An engineering firm based in Rome, Italy, has a contract with an American company for six months of work. The Italian company is being paid in two installments: the first payment at the start of the contract and the final payment on the closing date of the contract. The Italian company arranges a closed forward contract for the final payment. This protects the company against currency fluctuations and establishes how much the company will receive in euros for its final payment. This allows the company to avoid losing revenue unexpectedly as a result of rate fluctuations.
An importer in Chicago is bringing in a line of ceramics from Spain. The stock is due to arrive in the U.S. in three shipments over the next two months. Because the importer will pay for each shipment on arrival, the importing company arranges for an open forward contract equal to the value of the entire order in euros. The open contract allows the importing company to make a series of payments by drawing down on the contract amount throughout the contract period. Thanks to the forward contract, the importer knows exactly how much it needs to pay for the shipment in U.S. dollars, rather than having this amount change due to rate fluctuations between the time it books the order and when the shipment arrives.
Farmers, manufacturers, importers and exporters are typical end-users who hedge their positions by buying or selling in the futures market to secure the future price of a commodity intended to be sold at a later date in the cash market.
Other market participants, however, do not aim to minimize risk but rather to benefit from the inherently risky nature of the futures market. These are the speculators, and they aim to profit from the very price change that hedgers are protecting themselves against. Hedgers want to minimize their risk no matter what they're investing in, while speculators want to increase their risk and maximize their profits. Unlike the hedger, the speculator does not actually seek to own the commodity in question. Rather, he or she will enter the market seeking profits by offsetting rising and declining prices through the buying and selling of contracts.

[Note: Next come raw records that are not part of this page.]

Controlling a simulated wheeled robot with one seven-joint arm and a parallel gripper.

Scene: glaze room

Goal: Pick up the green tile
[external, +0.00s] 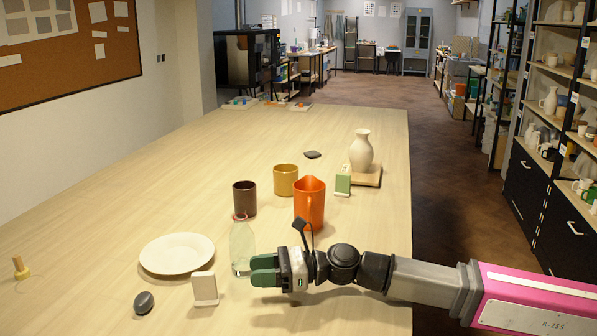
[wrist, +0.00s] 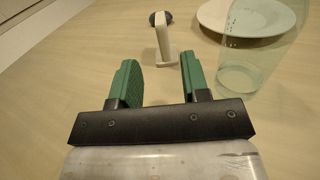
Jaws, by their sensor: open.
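My gripper (external: 258,271) is low over the near part of the table, well short of the green piece, and points left. Its two green fingers are apart with nothing between them. Just beyond the fingertips in the wrist view, a white upright tile-like piece (wrist: 163,44) stands on a small foot; it is also in the external view (external: 205,287).
A clear bottle (external: 242,247) stands close beside my gripper.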

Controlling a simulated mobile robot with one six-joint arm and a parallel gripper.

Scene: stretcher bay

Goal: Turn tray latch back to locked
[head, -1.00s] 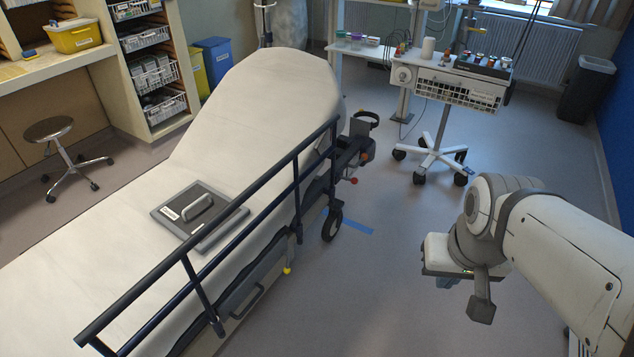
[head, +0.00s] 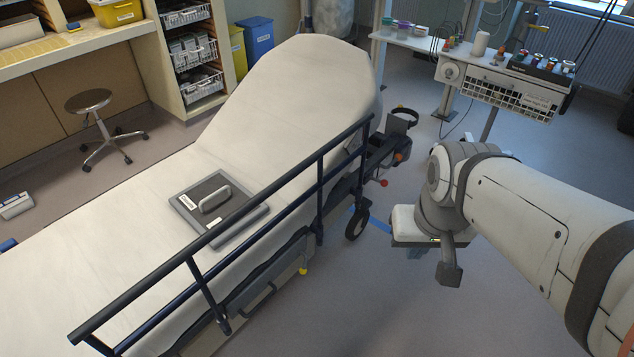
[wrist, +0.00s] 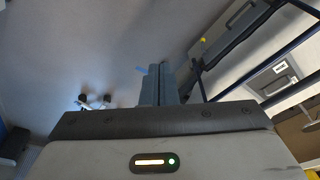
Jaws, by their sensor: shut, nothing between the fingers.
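The wheeled trolley at the top right of the head view has a white tray with a grille front (head: 490,88). A pale round fitting (head: 449,72) sits at the tray's left end; I cannot tell whether it is the latch or how it is turned. My gripper (wrist: 157,85) shows in the wrist view as two blue-grey fingers held together, empty, pointing over bare floor. In the head view it is mostly hidden below my white wrist. It is well apart from the trolley.
The stretcher (head: 120,235) fills the left, with a dark side rail (head: 255,207) facing me and a grey case (head: 238,222) on its mattress. A stool (head: 90,102) stands behind. Floor between stretcher and arm is clear. My arm covers the trolley's base.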

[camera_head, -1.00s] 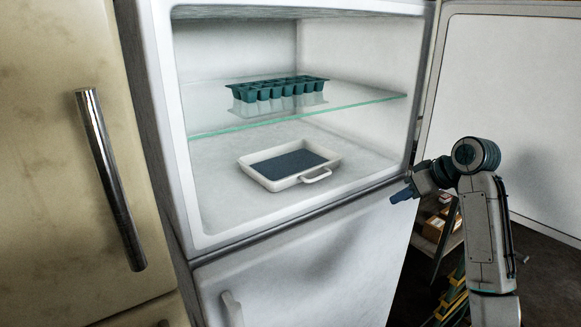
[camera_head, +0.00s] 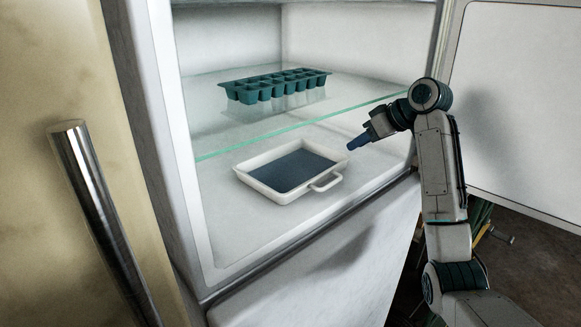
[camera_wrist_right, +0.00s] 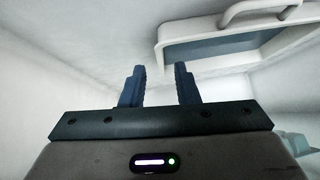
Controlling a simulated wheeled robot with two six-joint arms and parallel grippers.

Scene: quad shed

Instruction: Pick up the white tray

A dealer helps facilitate the trading and structure of these transactions based on the end user's specific needs and goals. Dealers may take the other side of the trade for the end user or a dealer may find another counterparty that has the exact opposite needs of the end user. A dealer differs from an agent in that it takes ownership of the asset, and thereby is exposed to some risk. A dealer has ownership, even if only for an instant, between a purchase from one party and a sale to another party, and is thus compensated by the spread between the price paid and the price received.
Individuals or firms may act as either a broker or a dealer in separate transactions. This helps the dealer reduce the end user's risk from derivatives and may allow the dealer to earn additional revenue by buying and selling these contracts with his clientele. Dealers tend to be broker/dealers and/or large global banking institutions such as JP Morgan Chase, Citigroup and UBS Warburg to name a few of them.